-- begin Data block --

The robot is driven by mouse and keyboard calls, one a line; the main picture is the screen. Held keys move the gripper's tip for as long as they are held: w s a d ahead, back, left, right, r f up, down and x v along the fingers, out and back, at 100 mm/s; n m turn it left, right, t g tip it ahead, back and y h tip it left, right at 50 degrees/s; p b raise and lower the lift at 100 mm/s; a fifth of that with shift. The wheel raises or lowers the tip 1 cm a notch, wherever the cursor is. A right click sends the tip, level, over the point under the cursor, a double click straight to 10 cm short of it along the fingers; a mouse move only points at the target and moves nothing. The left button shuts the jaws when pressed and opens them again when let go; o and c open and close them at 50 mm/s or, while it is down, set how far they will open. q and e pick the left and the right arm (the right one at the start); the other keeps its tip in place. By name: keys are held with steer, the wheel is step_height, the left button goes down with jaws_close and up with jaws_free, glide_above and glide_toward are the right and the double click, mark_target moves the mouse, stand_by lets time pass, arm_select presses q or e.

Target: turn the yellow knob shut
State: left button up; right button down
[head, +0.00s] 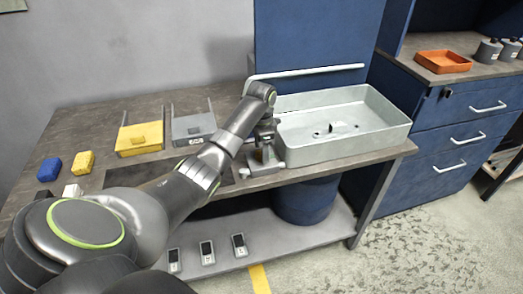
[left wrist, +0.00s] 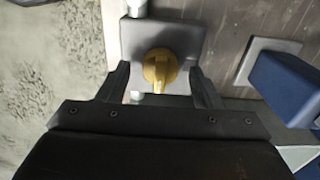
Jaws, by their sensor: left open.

-- end Data block --

**What you are asked to do:** Write out, exactly, each line from the one containing "[head, +0.00s]" down to the final line of the data above. Both of those lines count, and the pictures are left out.

**Final answer:**
[head, +0.00s] 
[left wrist, +0.00s] 
Jaws, by their sensor: left open.

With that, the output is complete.